Séminaire EHESS-PRI “Théologie et sciences sociales : l’an Deux”
Séance du mercredi 18 décembre 2014
15 h-17h, Salle Alphonse Dupront, 10 rue Monsieur-le-Prince, 75006 Paris
Intervenant : Bruno Latour (“Théologie et sciences sociales : des sujets aux objets et retour”)

Merci à Pierre Lassave et Stéphane Eloy pour leur accueil à l'EHESS, ainsi que pour la mise en ligne et le partage de ces informations et de l'enregistrement audio de la conférence :

Après un rappel par Pierre Lassave de quelques tensions entre sciences sociales et théologies, la dynamique de la séance sera centrée avec Bruno Latour sur ce que son “enquête sur les modes d’existence” (EME) permet de penser de ces tensions, des sujets et objets qui s’y échangent.

Ci-dessous le texte introductif de Pierre Lassave (également téléchargeable à ce lien).

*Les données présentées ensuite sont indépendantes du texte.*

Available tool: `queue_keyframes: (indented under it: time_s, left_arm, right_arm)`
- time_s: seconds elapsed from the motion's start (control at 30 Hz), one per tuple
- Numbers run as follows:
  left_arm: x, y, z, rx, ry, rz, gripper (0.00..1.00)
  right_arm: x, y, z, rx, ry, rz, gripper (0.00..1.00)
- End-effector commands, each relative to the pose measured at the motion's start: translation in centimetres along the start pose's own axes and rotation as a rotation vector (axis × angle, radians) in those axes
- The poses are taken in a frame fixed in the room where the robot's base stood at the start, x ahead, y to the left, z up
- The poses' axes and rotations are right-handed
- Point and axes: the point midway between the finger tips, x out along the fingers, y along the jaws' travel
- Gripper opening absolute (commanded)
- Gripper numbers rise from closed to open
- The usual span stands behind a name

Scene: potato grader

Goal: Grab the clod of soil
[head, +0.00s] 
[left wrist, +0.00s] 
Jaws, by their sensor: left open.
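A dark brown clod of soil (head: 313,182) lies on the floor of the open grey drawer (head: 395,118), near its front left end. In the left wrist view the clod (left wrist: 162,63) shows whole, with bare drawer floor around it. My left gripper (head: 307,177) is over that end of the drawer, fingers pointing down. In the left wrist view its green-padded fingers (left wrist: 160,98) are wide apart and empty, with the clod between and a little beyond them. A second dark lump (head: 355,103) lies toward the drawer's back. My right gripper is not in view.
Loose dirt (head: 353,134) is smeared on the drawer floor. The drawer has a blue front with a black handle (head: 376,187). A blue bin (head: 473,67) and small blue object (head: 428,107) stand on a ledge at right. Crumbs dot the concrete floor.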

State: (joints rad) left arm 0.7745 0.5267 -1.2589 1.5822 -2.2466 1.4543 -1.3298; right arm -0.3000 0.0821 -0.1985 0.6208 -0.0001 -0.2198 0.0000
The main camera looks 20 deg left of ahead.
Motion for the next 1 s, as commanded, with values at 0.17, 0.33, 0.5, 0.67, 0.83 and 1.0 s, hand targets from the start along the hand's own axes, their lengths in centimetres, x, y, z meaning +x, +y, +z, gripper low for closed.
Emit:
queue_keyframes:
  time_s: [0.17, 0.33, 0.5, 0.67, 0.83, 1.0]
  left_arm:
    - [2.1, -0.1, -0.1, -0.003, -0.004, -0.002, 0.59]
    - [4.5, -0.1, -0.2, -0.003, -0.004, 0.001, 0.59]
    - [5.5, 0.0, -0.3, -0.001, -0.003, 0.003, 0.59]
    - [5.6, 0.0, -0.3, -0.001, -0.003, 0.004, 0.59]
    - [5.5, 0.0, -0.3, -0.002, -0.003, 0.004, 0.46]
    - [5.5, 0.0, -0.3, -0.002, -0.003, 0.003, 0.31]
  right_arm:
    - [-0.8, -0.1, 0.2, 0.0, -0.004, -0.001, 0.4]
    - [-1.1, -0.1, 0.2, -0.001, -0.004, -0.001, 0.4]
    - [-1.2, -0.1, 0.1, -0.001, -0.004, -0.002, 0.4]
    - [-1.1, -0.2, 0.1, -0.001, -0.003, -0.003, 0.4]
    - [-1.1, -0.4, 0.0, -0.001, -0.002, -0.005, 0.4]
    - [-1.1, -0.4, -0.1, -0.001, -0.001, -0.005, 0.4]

Séance séminaire PRI 18 décembre 2013

Introduction à la séance Pierre Lassave (CEIFR-ASSR)

Cette séance de reprise du séminaire de réflexion sur les rapports entre sciences sociales et théologie est placée sous le regard de Bruno Latour (BL). Sa vaste « Enquête sur les modes d’existence » des associations modernes qui ont pris le nom de science, d’économie, de droit mais aussi de religion nous a semblé utile, notamment pour mieux situer la théologie à au moins deux de ses bords : religieux d’un côté, scientifique de l’autre (sans avoir trop peur des gros adjectifs). Avant de lui laisser la parole, je voudrais pour lui résumer quelques points de nos réflexions antérieures. Jusqu’alors on a envisagé le rapport entre sciences sociales et théologie sous 3 angles : 1) La théologie comme objet empirique des sciences du religieux :
2) Le lien génétique entre théologie et sciences sociales ;
3) Les interactions entre ces ordres de discours.
Reprenons pour chaque point quelques éléments saillants.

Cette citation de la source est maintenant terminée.